Exercise requirements: Repeat only the lines from the one containing "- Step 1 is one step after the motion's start" through the one containing "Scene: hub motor", exactly as written, both ends included.

Data segment:

○ ○ ○ ○

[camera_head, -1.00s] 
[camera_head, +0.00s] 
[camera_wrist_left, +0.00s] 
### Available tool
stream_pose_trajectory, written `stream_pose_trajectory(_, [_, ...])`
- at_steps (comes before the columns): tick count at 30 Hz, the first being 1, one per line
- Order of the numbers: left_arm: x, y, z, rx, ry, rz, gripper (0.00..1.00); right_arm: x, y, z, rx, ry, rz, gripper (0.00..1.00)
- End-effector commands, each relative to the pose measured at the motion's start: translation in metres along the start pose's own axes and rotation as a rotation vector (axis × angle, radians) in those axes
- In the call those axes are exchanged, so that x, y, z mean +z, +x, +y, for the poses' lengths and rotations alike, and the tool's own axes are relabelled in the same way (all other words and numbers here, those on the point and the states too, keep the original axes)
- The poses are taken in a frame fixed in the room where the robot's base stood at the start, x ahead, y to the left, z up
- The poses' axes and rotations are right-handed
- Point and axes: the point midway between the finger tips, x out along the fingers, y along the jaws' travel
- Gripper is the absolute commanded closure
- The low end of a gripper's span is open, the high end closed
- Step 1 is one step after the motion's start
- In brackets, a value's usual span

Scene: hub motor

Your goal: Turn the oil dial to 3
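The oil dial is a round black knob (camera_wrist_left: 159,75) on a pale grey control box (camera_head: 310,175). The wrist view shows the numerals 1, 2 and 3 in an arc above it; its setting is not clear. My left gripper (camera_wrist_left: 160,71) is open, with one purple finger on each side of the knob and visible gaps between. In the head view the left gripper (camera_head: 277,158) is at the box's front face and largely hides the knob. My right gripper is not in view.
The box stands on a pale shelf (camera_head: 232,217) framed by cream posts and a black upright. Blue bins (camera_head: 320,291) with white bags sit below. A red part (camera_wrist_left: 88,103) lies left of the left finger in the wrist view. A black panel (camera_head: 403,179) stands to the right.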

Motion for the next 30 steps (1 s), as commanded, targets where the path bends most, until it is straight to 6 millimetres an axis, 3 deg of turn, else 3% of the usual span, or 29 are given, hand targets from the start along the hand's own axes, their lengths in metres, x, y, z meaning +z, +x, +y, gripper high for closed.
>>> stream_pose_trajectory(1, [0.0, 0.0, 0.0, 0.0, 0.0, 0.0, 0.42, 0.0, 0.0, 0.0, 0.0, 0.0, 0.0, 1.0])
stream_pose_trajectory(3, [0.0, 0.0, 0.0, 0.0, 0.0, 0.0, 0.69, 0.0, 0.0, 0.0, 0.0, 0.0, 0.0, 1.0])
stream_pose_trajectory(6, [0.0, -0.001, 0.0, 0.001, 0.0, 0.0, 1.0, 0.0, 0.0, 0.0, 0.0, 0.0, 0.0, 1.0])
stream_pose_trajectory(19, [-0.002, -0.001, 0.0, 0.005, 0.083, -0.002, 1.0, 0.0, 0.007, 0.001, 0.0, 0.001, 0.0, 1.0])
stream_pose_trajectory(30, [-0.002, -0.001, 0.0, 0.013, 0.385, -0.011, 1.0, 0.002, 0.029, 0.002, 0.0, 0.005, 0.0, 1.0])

○ ○ ○ ○

Written response:
- Step 1 is one step after the motion's start
- In brackets, a value's usual span

Scene: hub motor

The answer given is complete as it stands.